Nearing the end of its rightward-lurching summer docket, the Supreme Court:
- Reversed 40 years of precedent by ending affirmative action in college admissions.
- Struck down Biden’s plan to cancel up to $20,000 in student debt to as many as 43 million federal loan borrowers making less than $125,000 a year.
- Sided with a Colorado web designer who refused to do same-sex weddings, effectively emboldening public businesses to discriminate against LGBTQ+ people.
Takeaway: Grassroots organizing has never mattered more.

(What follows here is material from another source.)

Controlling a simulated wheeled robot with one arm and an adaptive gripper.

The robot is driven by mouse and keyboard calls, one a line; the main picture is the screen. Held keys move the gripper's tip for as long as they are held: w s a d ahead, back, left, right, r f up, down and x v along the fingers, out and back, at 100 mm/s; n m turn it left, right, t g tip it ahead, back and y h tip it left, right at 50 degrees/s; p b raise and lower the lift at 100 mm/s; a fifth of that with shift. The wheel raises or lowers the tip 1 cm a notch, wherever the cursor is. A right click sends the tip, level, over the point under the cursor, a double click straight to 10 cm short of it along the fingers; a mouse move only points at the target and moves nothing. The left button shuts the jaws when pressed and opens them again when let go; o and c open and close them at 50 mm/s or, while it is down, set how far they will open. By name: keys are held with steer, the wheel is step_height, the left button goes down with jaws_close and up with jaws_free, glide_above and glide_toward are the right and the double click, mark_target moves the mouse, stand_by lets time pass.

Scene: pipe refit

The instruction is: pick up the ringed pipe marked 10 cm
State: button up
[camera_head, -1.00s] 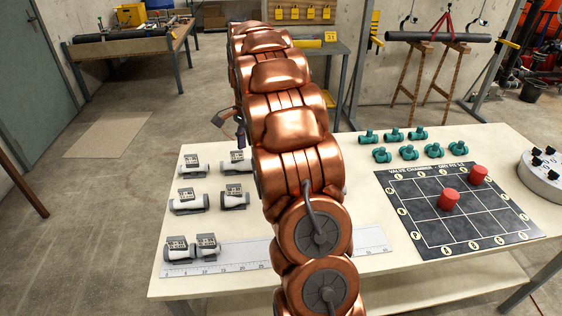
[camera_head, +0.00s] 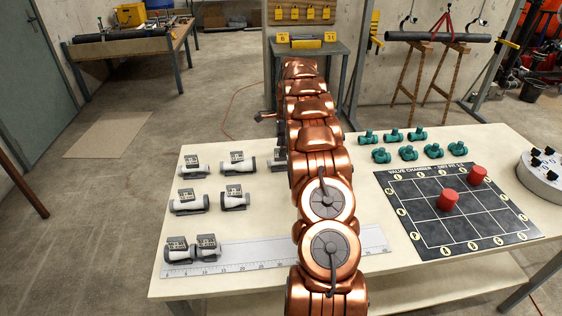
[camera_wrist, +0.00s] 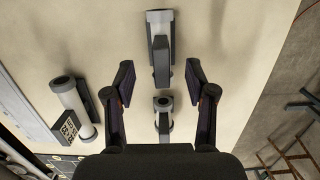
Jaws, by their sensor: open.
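Several short white-and-grey pipes on dark holders with tags stand on the pale table (camera_head: 400,275). In the head view one is the back-left pipe (camera_head: 193,170), another the front-left pipe (camera_head: 178,252), and one pipe (camera_head: 278,165) is partly hidden by my arm. I cannot read which tag says 10 cm, nor make out a ring. In the wrist view my gripper (camera_wrist: 167,82) is open and empty. A far pipe (camera_wrist: 159,25) and a nearer pipe (camera_wrist: 163,104) lie in line with the gap between the fingers. A tagged pipe (camera_wrist: 65,92) lies left of the fingers.
A ruler strip (camera_head: 255,254) lies along the table's front. Green valve fittings (camera_head: 407,153) stand at the back right. A dark grid mat (camera_head: 430,225) holds two red cylinders (camera_head: 449,200). A round grey device (camera_head: 543,175) sits at the right edge.

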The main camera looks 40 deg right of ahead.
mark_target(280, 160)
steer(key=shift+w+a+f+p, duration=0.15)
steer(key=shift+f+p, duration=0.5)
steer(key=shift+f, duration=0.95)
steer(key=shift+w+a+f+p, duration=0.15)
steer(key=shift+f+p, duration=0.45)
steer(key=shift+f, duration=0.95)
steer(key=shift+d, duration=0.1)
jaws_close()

- Elections have consequences. Trump’s razor-thin 2016 victory, and appointment of three ultra-conservative Supreme Court Justices, made these devastating setbacks possible.
- We need to fund for the long haul. Our best recourse is to elect durable progressive majorities at all levels — and that will take long-term, sustained investments in deep civic infrastructure, not just funding political campaigns every 2-4 years.
- 2024 will set the trajectory for the next 10 years. If we end up with a GOP presidency, we may get another, younger, ultra-conservative Justice on the Supreme Court. BUT, if we hold the Senate and Presidency, flip the House, and get Gallego in Sinema’s Arizona US Senate seat, we can win back a likely Supreme Court seat, pass voting rights, and create fair congressional maps in time for the 2026 midterms — setting the stage for progressive political momentum for years to come.
- Grassroots organizing is our greatest hope. The role of local grassroots groups, and the donors who sustain their year-round work, has never been more essential. These groups provided Biden’s margin of victory in 2020, they saved the Senate in 2022, and they are our best hope in undoing the damage wrought by this Supreme Court.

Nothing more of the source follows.